Hier soir au théâtre du Conservatoire d'Art Dramatique dans le 9ième arrondissement de Paris. Une plaque indique que c'est dans cette salle qu'eut lieu la création de la Symphonie Fantastique d'Hector Berlioz, ainsi que celle d'Harold en Italie, excusez du peu. Le théâtre a été rénové depuis mais je me demande tout de même comment sa scène a pu accueillir un orchestre au complet avec les 2 harpes, les cloches, la grosse caisse, les 2 tubas et les 4 bassons, et tutti quanti !

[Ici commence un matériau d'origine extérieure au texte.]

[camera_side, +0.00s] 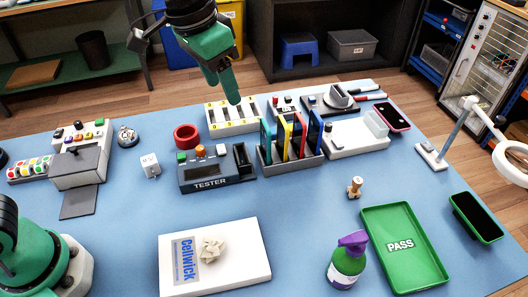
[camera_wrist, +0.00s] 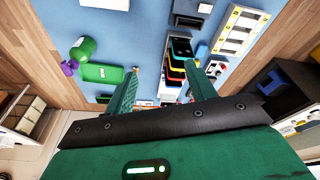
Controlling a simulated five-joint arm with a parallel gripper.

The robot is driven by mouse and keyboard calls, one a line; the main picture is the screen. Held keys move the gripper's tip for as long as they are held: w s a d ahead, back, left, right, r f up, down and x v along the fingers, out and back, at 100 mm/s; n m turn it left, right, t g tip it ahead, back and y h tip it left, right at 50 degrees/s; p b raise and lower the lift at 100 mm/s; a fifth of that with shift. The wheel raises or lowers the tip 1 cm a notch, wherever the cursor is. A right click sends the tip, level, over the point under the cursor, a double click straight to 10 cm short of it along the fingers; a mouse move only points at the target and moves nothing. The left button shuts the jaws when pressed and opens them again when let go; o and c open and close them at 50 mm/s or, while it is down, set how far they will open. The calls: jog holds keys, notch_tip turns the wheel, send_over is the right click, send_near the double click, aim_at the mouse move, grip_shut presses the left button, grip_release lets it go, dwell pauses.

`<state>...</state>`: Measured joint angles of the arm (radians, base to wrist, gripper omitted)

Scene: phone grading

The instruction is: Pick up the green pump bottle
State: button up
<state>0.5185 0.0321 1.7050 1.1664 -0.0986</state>
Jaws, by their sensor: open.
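The green pump bottle (camera_side: 345,265) has a purple pump top and a pale label. It stands upright at the front of the blue table in the side view, just left of the green PASS tray (camera_side: 404,262). In the wrist view the bottle (camera_wrist: 84,48) is at the upper left, beside the tray (camera_wrist: 102,73). My gripper (camera_side: 228,98) is raised over the back of the table, far from the bottle. In the wrist view my gripper (camera_wrist: 162,78) has its two green fingers apart with nothing between them.
A white Cellwick box (camera_side: 240,262) with crumpled paper (camera_side: 210,249) lies left of the bottle. A wooden stamp (camera_side: 355,187) stands behind the tray. A phone rack (camera_side: 288,155) and a tester (camera_side: 212,178) are mid-table. A phone (camera_side: 477,217) lies right of the tray. Open blue mat lies around the bottle.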

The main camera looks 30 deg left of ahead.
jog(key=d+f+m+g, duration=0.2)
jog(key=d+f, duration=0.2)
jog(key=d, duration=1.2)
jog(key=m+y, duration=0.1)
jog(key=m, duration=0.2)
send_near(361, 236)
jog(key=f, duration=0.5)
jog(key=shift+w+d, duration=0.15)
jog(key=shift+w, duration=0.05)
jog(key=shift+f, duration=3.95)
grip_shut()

Quoi qu'il en soit cette salle est parfaitement adaptée au programme de trio avec piano et piano 4 mains proposé par Michèle Sharapan (piano), Thomas Gautier (violon), Seokwoo Yoon (violoncelle), et Grégory Ballesteros (piano). Avec de la musique romantique allemande (Mendelssohn, trio en ut mineur op 66), de la musique romantique allemande (Schubert, Divertimento à la hongroise D 818) et de la musique romantique allemande (Brahms, trio en si majeur op 8). Sans compter le bis, de la musique romantique allemande (Brahms, danse hongroise).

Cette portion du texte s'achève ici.